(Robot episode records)
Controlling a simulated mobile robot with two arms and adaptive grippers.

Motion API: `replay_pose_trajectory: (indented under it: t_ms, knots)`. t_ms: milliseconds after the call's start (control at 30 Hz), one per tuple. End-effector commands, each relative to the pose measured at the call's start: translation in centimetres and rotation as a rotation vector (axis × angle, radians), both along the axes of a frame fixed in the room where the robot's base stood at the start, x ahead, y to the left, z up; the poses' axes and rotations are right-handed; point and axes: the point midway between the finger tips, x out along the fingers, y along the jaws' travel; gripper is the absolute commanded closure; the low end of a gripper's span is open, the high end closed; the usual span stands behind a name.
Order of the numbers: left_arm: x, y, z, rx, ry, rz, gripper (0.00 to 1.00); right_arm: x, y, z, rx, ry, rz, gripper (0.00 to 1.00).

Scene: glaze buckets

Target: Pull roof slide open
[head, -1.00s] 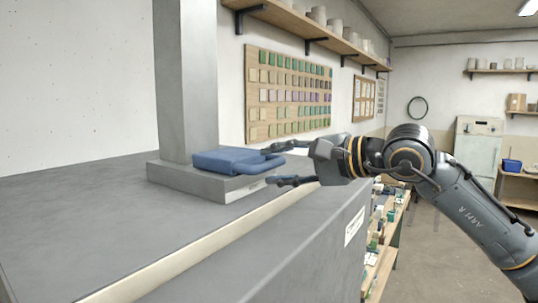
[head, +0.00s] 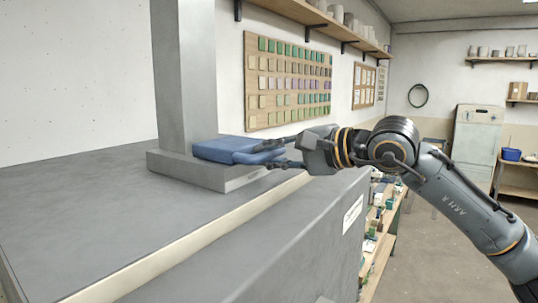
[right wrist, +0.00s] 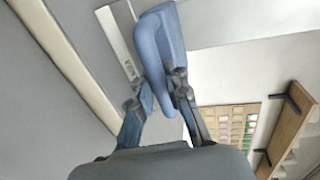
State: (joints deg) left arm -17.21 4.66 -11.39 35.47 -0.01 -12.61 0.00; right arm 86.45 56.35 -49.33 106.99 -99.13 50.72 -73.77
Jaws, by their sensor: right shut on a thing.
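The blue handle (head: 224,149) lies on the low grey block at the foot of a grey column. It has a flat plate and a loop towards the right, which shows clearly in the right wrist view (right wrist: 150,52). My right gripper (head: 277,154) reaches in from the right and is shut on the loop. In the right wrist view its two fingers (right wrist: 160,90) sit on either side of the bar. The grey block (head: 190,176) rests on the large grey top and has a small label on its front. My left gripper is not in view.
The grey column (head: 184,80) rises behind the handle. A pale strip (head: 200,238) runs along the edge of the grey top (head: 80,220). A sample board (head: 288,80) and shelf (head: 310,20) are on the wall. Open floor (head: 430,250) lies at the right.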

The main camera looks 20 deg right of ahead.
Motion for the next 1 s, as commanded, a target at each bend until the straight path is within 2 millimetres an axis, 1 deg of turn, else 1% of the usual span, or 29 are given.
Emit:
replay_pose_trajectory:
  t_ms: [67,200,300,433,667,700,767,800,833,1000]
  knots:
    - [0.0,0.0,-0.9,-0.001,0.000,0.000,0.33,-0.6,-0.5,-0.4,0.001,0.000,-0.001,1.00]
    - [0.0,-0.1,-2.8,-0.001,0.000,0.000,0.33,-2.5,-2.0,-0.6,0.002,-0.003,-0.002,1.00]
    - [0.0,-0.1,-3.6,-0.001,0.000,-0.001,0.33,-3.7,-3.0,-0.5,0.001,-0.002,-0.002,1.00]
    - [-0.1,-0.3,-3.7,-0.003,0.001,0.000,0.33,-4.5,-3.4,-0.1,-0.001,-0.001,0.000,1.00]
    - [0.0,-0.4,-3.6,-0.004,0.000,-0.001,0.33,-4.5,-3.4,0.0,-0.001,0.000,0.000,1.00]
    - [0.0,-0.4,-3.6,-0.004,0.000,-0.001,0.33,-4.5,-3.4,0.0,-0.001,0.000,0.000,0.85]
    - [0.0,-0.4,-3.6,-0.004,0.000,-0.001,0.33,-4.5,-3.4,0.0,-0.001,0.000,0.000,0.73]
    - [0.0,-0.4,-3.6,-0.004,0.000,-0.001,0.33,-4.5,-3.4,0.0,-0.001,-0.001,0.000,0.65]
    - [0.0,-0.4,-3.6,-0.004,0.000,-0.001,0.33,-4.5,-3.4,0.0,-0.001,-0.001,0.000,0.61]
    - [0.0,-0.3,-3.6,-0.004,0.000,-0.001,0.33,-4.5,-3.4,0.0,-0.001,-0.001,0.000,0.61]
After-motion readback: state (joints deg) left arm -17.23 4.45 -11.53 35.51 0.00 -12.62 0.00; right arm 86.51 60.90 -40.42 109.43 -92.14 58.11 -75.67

* * *

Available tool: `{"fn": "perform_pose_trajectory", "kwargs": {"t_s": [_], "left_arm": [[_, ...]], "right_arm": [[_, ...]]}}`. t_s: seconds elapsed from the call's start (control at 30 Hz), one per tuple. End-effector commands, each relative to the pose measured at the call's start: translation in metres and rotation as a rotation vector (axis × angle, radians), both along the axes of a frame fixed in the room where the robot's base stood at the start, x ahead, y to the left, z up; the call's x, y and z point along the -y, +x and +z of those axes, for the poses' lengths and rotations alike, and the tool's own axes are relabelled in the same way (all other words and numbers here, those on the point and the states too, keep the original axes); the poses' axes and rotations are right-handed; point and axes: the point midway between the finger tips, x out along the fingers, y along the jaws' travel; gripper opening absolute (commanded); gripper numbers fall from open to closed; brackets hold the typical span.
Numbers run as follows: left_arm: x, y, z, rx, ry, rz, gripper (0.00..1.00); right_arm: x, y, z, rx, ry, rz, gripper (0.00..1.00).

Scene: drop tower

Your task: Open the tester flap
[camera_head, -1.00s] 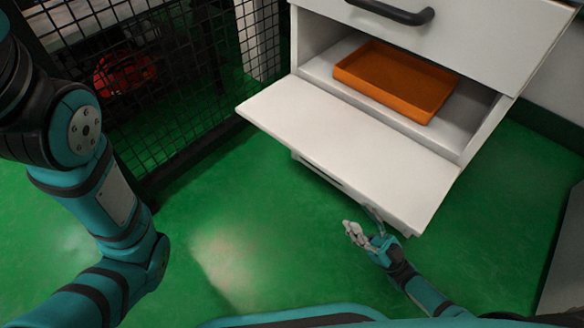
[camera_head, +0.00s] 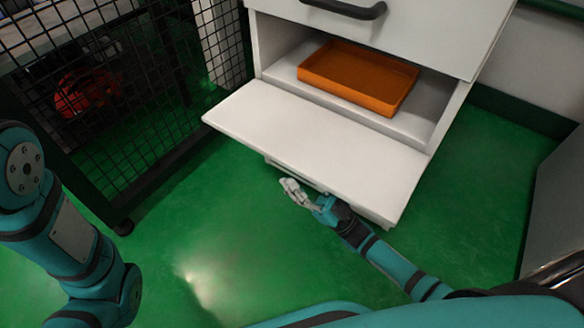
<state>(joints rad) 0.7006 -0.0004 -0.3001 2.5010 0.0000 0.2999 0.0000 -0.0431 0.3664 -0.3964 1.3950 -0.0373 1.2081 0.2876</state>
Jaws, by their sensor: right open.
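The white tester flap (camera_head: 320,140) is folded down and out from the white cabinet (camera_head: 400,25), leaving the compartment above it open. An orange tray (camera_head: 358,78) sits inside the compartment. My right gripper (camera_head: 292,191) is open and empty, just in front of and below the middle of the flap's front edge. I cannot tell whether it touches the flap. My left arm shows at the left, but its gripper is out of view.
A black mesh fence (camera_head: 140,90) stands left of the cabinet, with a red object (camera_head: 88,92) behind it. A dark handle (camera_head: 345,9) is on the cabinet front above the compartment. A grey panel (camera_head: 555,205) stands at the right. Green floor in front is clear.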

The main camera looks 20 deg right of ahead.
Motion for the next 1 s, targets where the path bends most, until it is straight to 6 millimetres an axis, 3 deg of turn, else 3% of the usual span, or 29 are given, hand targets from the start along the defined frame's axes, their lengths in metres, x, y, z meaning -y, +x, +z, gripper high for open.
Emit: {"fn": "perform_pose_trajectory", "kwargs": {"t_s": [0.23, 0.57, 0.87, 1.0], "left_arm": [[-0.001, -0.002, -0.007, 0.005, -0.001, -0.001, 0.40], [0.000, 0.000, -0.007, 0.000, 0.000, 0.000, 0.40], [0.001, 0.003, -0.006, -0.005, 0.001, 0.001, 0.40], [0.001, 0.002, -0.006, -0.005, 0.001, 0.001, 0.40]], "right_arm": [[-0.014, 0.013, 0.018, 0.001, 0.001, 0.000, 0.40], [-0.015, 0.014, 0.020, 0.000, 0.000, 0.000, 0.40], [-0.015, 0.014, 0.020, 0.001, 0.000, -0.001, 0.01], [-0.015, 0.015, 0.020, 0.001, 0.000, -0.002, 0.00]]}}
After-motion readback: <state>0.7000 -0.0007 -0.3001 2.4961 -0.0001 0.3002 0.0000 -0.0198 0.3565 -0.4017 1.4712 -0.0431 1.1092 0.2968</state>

Written exercise
Check each line of the entries above for the word "millimetres". List the ones that have it.

Solution
Motion for the next 1 s, as commanded, a target at each bend until the straight path is within 2 millimetres an axis, 1 deg of turn, else 1% of the usual span, or 29 are given.
Motion for the next 1 s, targets where the path bends most, until it is straight to 6 millimetres an axis, 3 deg of turn, else 3% of the usual span, or 29 are given, hand targets from the start along the defined frame's axes, their lengths in metres, x, y, z meaning -y, +x, +z, gripper high for open.

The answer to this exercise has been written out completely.